Where the line containing "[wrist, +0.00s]" appears, begin retyping; continue exactly through the final line of the data. Omit every picture.

--- begin Dataset excerpt ---

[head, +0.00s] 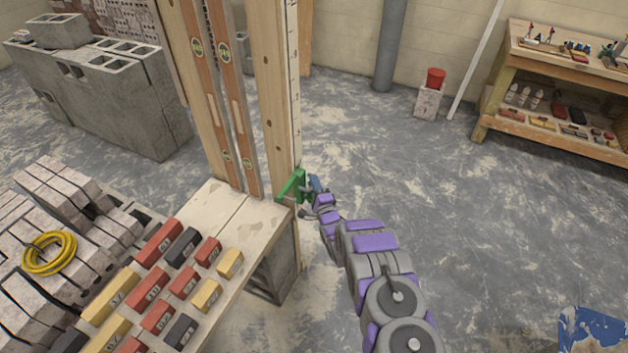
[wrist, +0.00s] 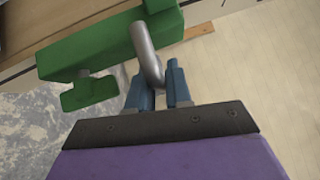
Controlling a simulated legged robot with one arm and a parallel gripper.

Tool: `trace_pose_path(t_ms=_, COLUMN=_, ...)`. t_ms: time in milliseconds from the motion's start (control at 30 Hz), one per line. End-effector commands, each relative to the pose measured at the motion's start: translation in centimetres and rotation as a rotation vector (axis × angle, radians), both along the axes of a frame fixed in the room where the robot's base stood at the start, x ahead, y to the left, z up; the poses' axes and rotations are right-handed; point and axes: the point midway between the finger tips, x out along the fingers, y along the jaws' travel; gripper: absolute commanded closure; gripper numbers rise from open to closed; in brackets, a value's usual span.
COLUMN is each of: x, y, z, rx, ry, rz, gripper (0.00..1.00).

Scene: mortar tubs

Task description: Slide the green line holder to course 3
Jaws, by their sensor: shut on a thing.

--- end Dataset excerpt ---

--- Response to this task ---
[wrist, +0.00s] 
Controlling a simulated legged robot with one arm and a parallel gripper.

Tool: `trace_pose_path(t_ms=_, COLUMN=_, ...)`. t_ms: time in milliseconds from the motion's start (control at 30 Hz), one per line. End-effector commands, each relative to the pose measured at the motion's start: translation in centimetres and rotation as a rotation vector (axis × angle, radians), both along the axes of a frame fixed in the room where the robot's base stood at the start, x ahead, y to the left, z up; the poses' axes and rotations are right-handed; point and axes: the point midway between the finger tips, x out along the fingers, y along the jaws' travel; gripper: absolute commanded closure; gripper numbers rise from open to closed; in brackets, a value's usual span.
COLUMN is each of: x, y, z, rx, ry, rz, gripper (0.00..1.00).

Scene: mortar tubs

Task description: Slide the green line holder to course 3
Jaws, by their sensor: shut on a thing.

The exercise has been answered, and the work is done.